On Jun 10, 2012, at 4:38 PM, Ion Gaztañaga wrote:

> El 09/06/2012 22:49, Giovanni Piero Deretta escribió:
>> On Sat, Jun 9, 2012 at 9:21 PM, Daniel Larimer<dlarimer_at_[hidden]>
>> wrote:
>>> I am trying to define my library API and have been using rvalue
>>> references and have observed some patterns that I would like to run
>>> by the community.
>>> In c++03 I would pass almost everything by const& unless it was to
>>> be modified. This results in extra copies any time a temporary is
>>> passed.
>> As per
>> , if the function is likely to consume or copy the parameter, the
>> best solution is to pass by value. This means you'll only need to
>> provide a single overload.
> What do you mean by "consume"? Passing by value is good if you are going to construct a new object in your implementation. If you want to reuse resources of the passed object (memory from std::string, already constructed objects from a container...) passing by reference is the best choice. If you want to reuse resources from "*this", passing a const reference is the best way: implementing vector::operator=() with pass by value would be a terrible idea IMHO. You can catch temporaries by rvalue references to reuse external resources. For generic code, catching by value could do some premature pessimization.

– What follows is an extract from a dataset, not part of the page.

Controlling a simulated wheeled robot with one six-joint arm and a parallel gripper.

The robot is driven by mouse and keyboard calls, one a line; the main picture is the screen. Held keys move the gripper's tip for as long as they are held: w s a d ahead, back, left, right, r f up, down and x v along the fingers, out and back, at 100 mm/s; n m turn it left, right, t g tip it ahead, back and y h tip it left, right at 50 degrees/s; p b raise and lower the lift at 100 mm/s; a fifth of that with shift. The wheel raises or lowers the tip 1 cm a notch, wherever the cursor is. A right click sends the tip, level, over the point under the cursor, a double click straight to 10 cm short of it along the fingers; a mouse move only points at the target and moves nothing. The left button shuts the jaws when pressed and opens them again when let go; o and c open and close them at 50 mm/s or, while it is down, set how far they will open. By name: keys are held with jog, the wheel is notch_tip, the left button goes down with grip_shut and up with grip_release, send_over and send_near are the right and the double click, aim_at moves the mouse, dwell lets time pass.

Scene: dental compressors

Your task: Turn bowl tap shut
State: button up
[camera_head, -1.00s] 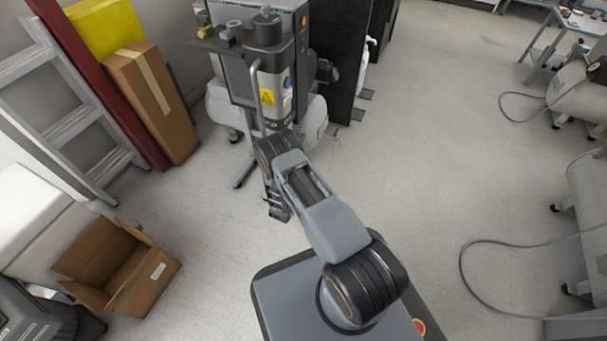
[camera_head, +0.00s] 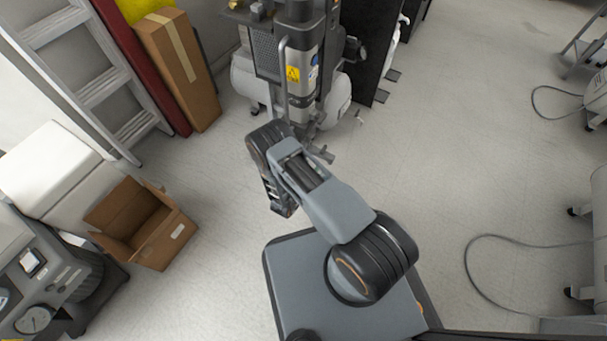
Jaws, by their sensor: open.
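A tall grey filter unit with a cylindrical bowl (camera_head: 301,70), marked by a yellow warning label, stands on the front of the compressor at the top centre. A small grey fitting (camera_head: 322,153), which may be the tap, shows under the bowl, just beyond my arm. My arm partly covers this lower area, so the tap's angle cannot be told. My gripper (camera_head: 283,207) hangs down at the arm's end, nearer to me than the unit and apart from it. It is open and appears empty; its fingers are small and partly hidden.
An open cardboard box (camera_head: 146,228) and a white case (camera_head: 50,178) stand at left. A ladder (camera_head: 85,70) and a tall carton (camera_head: 178,68) lean behind. A dark panel (camera_head: 362,45) stands right of the compressor.

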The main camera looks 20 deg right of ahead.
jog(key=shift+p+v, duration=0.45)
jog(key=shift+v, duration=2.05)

I mean that a common design pattern is....

create some object.
set some parameters.
pass it to some function.

... never use it again...

The user code could look like:

some_method( move(x) )

Or it could look like:


// this version does not allow some_mehtod(x) to be called forcing 'move()' to be used.
some_class::some_method( X&& x ) {
        this->member = move(x);

// this version means some_method(x) results in a hidden 'copy' unless the caller is 'smart enough' to do some_method(move(x)) to init the 'copy'.
some-class::some_method( X x )
        this->member = move(x);

In the first case:
some_method(move(x)) results in one move operation and it is explicit to the user that the object is 'going away'.
In the second case, the object is first moved into the temporary and then moved into the member, but the caller is not aware of the move, because they know it is copied unless the explicitly say to move it.

Moves are not free. A struct that has 10 members + a vector still has to 'copy' the other 10 members even if it can move the vector. This is where pass-by-value breaks down, I think.